Hacker News new | ask | show | jobs
by fbernier 2339 days ago
I don't think the person you're replying to said it was not possible with PHP. Just that similarly to other languages where it's just as straightforward as the example you gave, it's not built-in.
1 comments

They said "I have no clue how to X" so I told them how to X, with caveats for corner cases.

I wasn't trying to debunk a claim that something is impossible.

so I told them how to X

No, you didn't.

What you probably meant is "run it from cron, or create an OS service that starts from init.d/systemd/whatever". Which answers the question, but isn't very impressive from a technology stack.

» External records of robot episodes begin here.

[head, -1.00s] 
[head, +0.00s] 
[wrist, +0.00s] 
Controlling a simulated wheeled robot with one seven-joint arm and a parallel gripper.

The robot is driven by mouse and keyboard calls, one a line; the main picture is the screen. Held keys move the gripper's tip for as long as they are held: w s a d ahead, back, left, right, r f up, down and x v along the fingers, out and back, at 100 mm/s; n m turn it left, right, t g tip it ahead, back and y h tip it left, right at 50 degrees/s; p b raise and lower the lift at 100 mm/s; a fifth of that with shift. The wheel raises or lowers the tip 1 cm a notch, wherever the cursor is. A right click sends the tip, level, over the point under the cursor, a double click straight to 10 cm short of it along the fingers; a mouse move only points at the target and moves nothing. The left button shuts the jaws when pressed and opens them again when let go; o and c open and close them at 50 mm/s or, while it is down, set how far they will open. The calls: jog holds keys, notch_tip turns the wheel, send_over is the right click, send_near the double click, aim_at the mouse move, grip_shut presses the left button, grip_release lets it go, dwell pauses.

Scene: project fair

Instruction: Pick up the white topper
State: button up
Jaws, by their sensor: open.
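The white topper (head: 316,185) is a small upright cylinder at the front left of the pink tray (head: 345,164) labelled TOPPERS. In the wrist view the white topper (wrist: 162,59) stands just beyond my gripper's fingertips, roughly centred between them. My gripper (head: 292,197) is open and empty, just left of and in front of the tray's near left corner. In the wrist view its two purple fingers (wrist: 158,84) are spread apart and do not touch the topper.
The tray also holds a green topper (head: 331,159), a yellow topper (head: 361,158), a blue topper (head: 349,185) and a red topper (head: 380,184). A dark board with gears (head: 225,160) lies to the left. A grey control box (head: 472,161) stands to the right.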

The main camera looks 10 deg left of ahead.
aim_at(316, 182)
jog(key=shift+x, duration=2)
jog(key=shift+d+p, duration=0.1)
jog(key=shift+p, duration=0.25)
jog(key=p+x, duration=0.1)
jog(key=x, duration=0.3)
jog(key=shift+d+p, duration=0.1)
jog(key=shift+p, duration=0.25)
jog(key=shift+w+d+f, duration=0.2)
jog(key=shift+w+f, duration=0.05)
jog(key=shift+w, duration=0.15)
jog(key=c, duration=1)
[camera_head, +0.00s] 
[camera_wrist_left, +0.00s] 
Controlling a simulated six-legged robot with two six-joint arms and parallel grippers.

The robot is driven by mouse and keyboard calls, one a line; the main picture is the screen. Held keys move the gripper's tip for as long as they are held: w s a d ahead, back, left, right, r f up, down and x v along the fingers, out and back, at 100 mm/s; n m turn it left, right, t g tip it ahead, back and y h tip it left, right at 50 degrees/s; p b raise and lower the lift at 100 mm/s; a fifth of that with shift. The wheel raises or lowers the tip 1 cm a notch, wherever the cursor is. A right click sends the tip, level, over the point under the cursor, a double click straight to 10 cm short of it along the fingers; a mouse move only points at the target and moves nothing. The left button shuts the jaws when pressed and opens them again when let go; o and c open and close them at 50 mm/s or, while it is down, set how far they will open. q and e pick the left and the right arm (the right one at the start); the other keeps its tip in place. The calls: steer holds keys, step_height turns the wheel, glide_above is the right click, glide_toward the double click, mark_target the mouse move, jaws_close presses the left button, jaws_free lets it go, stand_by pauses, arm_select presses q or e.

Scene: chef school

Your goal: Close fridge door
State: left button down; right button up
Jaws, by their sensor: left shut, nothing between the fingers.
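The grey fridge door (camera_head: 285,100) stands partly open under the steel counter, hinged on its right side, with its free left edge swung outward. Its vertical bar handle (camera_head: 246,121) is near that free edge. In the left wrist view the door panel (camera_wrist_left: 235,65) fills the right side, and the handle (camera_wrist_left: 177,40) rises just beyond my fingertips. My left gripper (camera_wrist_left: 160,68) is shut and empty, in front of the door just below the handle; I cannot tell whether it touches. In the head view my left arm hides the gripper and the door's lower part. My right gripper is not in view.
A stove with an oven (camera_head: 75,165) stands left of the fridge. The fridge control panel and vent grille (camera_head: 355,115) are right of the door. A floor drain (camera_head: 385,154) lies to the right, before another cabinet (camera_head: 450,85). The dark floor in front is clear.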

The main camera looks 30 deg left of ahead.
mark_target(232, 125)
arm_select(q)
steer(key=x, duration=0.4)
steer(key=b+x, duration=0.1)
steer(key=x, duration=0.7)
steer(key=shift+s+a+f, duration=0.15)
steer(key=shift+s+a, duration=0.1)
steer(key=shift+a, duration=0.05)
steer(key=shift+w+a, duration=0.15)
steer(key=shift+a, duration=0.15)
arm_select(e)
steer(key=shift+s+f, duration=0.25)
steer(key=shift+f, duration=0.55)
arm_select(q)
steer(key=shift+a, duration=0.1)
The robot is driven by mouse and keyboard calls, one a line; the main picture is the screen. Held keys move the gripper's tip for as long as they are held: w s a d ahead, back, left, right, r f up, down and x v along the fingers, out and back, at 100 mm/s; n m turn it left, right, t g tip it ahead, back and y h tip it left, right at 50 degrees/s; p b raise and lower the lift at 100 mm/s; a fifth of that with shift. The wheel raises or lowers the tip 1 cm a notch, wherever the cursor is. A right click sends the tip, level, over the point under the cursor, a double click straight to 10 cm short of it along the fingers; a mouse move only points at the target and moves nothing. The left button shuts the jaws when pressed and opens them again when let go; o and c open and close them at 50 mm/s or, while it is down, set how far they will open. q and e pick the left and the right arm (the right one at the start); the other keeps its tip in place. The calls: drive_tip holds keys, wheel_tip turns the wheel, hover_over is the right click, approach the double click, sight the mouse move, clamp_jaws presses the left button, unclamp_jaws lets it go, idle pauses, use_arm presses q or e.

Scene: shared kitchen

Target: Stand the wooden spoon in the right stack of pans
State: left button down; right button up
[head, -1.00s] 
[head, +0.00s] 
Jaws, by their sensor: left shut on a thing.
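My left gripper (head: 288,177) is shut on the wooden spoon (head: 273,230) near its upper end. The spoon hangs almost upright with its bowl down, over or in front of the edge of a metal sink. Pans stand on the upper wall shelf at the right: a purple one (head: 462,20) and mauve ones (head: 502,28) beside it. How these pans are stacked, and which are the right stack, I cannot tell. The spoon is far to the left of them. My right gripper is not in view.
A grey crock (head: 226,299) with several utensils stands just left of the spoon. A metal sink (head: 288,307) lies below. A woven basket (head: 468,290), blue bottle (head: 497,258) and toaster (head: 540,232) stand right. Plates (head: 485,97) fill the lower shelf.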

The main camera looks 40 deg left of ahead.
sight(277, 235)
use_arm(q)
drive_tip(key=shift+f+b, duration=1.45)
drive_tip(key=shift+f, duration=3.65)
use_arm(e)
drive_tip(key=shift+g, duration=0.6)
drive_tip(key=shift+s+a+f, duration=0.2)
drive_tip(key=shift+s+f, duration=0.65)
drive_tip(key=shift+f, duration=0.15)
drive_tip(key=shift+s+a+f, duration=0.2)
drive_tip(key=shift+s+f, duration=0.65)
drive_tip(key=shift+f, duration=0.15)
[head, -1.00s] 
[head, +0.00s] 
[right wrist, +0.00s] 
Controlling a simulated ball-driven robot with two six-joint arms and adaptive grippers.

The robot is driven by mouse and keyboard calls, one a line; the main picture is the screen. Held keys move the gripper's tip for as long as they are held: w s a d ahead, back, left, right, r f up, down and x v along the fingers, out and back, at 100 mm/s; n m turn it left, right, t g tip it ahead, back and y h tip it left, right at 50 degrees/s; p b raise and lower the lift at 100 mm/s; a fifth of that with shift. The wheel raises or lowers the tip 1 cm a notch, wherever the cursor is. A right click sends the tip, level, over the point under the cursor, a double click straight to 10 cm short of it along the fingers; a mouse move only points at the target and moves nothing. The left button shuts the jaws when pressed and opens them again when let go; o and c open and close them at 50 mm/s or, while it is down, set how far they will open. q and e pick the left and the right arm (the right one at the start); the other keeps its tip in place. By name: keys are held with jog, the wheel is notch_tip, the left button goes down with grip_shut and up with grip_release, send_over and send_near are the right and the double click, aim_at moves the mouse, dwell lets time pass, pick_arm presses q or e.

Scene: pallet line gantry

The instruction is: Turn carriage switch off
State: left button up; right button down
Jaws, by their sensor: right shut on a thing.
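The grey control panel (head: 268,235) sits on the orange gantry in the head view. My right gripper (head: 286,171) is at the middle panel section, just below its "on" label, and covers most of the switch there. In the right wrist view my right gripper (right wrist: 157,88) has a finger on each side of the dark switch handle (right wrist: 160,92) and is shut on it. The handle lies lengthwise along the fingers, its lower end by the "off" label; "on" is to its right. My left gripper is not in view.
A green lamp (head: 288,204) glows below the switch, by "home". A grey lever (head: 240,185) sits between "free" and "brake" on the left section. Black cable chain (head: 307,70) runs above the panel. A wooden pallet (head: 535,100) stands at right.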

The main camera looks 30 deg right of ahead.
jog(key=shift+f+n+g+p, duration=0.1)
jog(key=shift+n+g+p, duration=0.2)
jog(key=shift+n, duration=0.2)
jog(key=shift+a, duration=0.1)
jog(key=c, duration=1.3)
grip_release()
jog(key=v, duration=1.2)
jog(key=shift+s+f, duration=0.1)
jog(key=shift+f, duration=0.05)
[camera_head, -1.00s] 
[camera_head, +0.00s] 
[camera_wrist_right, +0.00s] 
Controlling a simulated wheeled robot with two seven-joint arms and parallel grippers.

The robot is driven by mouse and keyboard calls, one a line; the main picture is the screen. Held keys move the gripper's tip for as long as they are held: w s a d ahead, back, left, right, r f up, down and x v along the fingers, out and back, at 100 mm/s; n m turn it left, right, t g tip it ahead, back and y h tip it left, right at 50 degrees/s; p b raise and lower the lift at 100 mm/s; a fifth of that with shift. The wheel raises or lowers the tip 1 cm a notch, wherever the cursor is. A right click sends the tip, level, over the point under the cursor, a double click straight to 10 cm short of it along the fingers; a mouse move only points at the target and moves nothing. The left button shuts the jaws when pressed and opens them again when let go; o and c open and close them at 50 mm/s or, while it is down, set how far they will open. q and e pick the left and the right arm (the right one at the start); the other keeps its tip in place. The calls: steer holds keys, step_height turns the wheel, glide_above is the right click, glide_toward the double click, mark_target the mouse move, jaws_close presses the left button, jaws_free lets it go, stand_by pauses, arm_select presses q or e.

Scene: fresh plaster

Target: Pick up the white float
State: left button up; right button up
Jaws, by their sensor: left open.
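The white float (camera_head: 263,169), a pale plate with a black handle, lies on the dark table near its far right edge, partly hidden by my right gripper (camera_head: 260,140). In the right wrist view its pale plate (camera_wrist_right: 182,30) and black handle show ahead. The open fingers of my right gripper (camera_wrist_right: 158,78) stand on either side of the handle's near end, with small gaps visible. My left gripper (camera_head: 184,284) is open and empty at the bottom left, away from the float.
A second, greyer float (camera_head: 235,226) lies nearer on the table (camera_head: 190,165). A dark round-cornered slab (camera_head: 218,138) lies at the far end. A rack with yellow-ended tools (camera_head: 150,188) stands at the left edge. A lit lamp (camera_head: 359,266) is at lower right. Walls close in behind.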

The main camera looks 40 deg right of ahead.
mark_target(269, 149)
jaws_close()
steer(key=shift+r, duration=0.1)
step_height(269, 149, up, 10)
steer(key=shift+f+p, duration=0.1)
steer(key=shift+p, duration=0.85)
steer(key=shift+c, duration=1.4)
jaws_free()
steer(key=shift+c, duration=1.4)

No, what I meant is: Run this command. It can run for as long as you want it to. That's a long-running process, by definition.

If they wanted something more specific, they should ask for what they really want.

Except that "PHP is meant to die", i.e. doesn't perform well as a long-running process, you'll keep running into bugs and warts. Software Gunslinger has explained that well: https://software-gunslinger.tumblr.com/post/47131406821/php-...
I kinda meant both. I feel silly not knowing that it's only "php ./script.php".

I also meant long-running processes, which it sounds like is still problematic. To be fair, it doesn't sound like PHP was ever designed to be used for long-running processes, to which I guess "Fair enough", but that might make things like a job worker queue more complicated if you want to write the workers in PHP (it sounds like you'll need a dispatcher in a different language because that would be a long-running process).

This article is from 2013 and is not relevant anymore. Dozens of concepts useful even for writing desktop apps with PHP (I don't claim that it is the best choice) were presented in book "PHP Beyond the Web".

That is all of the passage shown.